WRITTEN EXERCISE: Report how many lines contain "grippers". The answer is a single number.

DATASET ROWS:
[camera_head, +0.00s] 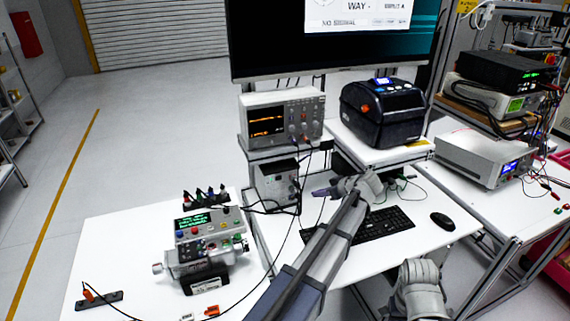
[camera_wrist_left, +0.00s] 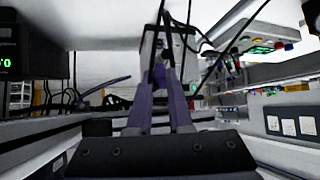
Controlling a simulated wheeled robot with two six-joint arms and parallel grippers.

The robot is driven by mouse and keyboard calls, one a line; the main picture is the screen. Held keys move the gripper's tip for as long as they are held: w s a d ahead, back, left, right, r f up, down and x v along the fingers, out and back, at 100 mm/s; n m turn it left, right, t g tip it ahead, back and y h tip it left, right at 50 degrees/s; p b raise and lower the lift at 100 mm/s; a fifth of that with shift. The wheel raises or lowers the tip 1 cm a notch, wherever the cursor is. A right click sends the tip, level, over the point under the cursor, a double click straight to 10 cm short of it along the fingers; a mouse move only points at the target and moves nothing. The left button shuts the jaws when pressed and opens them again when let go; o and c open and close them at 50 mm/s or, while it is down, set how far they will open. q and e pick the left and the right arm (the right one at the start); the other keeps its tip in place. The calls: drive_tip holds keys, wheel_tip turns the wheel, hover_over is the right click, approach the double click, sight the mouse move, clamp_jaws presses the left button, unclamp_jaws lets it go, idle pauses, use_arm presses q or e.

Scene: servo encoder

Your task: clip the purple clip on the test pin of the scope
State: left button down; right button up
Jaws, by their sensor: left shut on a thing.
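The oscilloscope (camera_head: 283,115) stands on the bench at centre, with an orange trace and leads at its lower right front. Its test pin is too small to tell. My left gripper (camera_head: 324,192) is below and in front of the scope, pointing left. In the left wrist view, the fingers (camera_wrist_left: 160,78) close together on a small purple piece, which I take to be the purple clip (camera_wrist_left: 159,73); the fingers mostly hide it. A pale box (camera_wrist_left: 168,45) with dark leads lies ahead of the tips. My right arm shows at the bottom right; its fingers are not visible.
A grey power unit (camera_head: 277,184) stands under the scope. A label printer (camera_head: 382,109), keyboard (camera_head: 385,223) and mouse (camera_head: 442,221) lie to the right. A control box (camera_head: 208,232) with several small clips behind it is on the left table. Loose leads cross the table.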

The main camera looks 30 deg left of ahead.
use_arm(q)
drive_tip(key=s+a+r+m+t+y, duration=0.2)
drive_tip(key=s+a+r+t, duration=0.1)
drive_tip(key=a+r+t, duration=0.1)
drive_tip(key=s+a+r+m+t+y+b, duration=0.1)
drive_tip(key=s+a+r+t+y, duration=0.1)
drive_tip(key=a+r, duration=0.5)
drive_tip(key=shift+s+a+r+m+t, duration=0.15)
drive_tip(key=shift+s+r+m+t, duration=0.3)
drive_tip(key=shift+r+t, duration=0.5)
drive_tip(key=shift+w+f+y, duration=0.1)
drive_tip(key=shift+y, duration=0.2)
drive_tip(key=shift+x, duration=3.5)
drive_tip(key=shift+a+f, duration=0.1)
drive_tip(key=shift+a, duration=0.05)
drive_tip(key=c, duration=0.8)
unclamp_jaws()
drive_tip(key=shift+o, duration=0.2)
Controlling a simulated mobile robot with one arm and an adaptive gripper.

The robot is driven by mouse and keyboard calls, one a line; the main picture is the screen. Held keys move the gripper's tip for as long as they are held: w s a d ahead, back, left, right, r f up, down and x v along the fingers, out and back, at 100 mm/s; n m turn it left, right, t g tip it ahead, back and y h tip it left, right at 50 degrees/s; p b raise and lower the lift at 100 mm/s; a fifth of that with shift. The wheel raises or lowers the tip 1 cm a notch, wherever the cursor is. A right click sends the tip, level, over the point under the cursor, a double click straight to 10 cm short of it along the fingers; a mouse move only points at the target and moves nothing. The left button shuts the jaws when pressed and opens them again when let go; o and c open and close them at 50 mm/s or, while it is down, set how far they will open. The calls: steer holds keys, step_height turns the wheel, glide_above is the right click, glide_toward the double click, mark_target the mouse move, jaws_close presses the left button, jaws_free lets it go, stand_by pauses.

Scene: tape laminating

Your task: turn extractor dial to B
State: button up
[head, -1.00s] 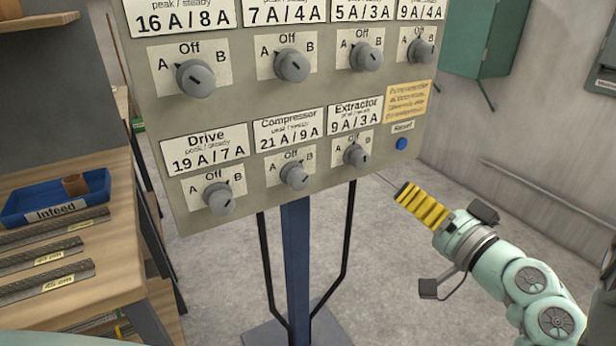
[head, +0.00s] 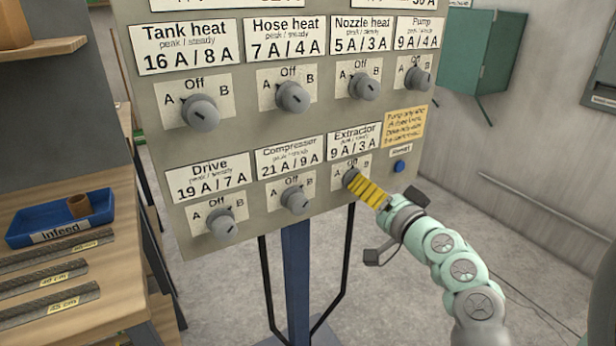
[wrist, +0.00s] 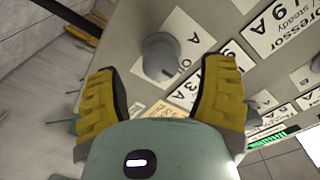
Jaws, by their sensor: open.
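The extractor dial (head: 350,177) is a grey round knob on a white plate marked A, Off and B, at the lower right of the panel, under the label "Extractor 9 A / 3 A" (head: 355,142). My gripper (head: 359,185) has yellow ribbed fingers and reaches the dial from the lower right, partly covering it and its plate. In the wrist view the fingers are spread wide, and the grey dial (wrist: 160,57) shows in the gap just ahead of them. Contact with the dial cannot be told.
The compressor dial (head: 296,200) sits close left of the extractor dial, and the pump dial (head: 418,78) is above right. A blue Reset button (head: 399,166) is close to the right. A wooden bench with a blue Infeed tray (head: 60,220) stands at left.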

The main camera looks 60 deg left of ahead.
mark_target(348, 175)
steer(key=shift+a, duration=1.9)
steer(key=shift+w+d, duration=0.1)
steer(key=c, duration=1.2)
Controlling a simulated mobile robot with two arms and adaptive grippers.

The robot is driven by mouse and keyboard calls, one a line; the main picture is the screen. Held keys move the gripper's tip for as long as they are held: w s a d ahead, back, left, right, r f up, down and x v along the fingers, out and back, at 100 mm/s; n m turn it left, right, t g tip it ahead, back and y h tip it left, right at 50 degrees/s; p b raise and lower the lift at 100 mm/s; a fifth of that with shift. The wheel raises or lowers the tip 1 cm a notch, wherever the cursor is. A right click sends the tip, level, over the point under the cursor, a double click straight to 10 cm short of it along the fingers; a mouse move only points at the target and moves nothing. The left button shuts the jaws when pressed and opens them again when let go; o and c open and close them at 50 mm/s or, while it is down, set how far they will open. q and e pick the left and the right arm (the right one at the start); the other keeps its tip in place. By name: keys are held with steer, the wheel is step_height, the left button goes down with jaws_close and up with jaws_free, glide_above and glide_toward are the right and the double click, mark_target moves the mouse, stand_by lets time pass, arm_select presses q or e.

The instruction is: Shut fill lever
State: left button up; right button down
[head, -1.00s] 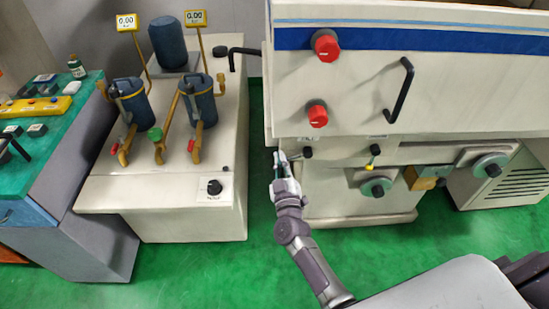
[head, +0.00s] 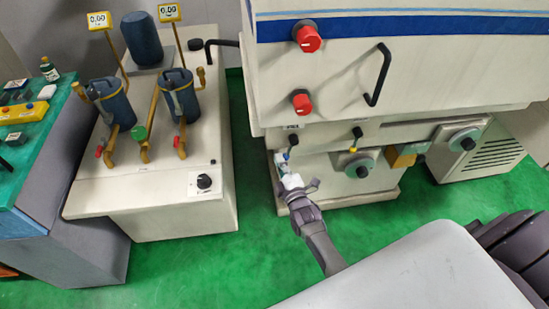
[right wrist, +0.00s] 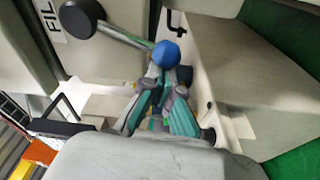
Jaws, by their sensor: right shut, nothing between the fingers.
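The fill lever shows in the right wrist view as a grey rod with a black ball knob (right wrist: 78,18), beside a label partly reading "FIL". In the head view the black knob (head: 293,140) sits at the left end of the machine's lower front, under a small label. A blue ball (right wrist: 166,53) lies by the rod's other end; I cannot tell whether they are joined. My right gripper (right wrist: 160,85) is shut and empty, its fingertips just below the blue ball; contact is unclear. In the head view my right gripper (head: 283,163) is below the black knob. My left gripper is out of view.
The white machine (head: 400,85) has red knobs and a black handle (head: 378,75) above. A yellow-and-black lever (head: 357,133) is to the right. A pale cabinet with blue containers (head: 165,95) stands left. Green floor (head: 250,250) lies open between them.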

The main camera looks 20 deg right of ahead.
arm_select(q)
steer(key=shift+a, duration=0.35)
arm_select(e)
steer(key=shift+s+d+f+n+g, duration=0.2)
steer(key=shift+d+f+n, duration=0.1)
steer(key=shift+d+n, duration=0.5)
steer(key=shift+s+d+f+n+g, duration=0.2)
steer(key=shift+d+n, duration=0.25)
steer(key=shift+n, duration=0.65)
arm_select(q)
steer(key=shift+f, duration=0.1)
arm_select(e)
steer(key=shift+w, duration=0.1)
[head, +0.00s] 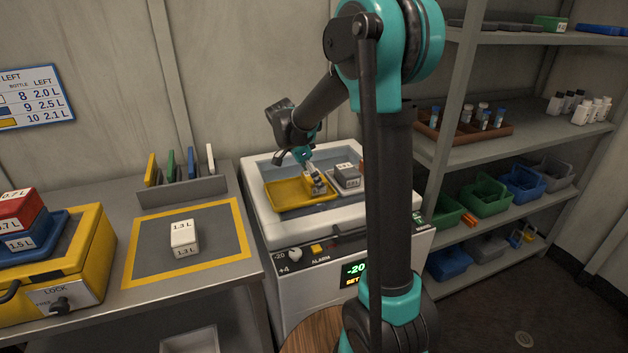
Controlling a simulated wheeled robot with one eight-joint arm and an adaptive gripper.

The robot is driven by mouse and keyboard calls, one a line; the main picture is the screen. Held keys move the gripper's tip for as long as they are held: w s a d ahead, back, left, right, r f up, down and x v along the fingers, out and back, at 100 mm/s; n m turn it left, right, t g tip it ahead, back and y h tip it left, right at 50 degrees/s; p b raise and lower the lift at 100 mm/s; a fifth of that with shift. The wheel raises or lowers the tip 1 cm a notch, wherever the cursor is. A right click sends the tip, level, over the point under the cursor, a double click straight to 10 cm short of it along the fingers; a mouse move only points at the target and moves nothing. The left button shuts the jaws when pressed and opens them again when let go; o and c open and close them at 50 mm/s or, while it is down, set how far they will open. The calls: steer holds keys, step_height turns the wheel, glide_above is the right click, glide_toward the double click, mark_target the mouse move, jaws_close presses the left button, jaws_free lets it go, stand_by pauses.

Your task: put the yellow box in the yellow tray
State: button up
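The yellow tray (287,199) lies in the left part of the open white chest (262,221). My gripper (318,187) reaches down into the chest at the tray's right end. A small yellow shape with a pale patch shows at its fingertips. It looks like the yellow box, but it blends with the tray and the fingers partly cover it. I cannot tell whether the fingers are closed on it or whether it touches the tray floor.
A grey box (344,170) sits in a grey tray (349,185) right of my gripper. A white 1.3 L box (184,236) stands on the yellow-bordered mat (226,225). Red and blue boxes are stacked at far left. Shelves (560,137) stand at right.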

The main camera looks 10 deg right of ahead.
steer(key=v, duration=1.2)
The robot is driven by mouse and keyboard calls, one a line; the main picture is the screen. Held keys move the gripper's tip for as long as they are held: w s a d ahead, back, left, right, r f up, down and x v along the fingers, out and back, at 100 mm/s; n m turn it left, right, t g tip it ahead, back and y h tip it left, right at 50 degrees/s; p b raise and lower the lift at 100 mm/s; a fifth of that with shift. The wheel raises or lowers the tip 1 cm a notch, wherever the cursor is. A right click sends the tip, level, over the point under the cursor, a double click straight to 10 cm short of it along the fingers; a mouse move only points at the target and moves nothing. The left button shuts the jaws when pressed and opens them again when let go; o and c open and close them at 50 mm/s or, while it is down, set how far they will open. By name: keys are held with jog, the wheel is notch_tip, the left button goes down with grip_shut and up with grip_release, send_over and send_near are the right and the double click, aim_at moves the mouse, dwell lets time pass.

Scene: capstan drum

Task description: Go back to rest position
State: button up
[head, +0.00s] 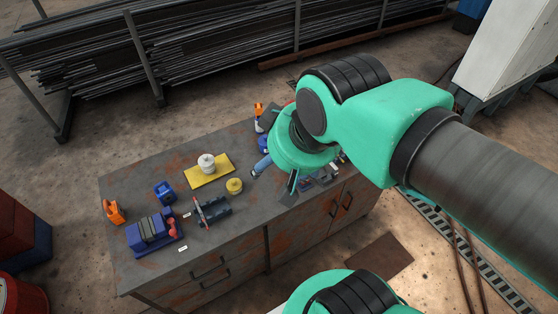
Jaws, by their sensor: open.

RESPONSE FOR THIS EXERCISE: 2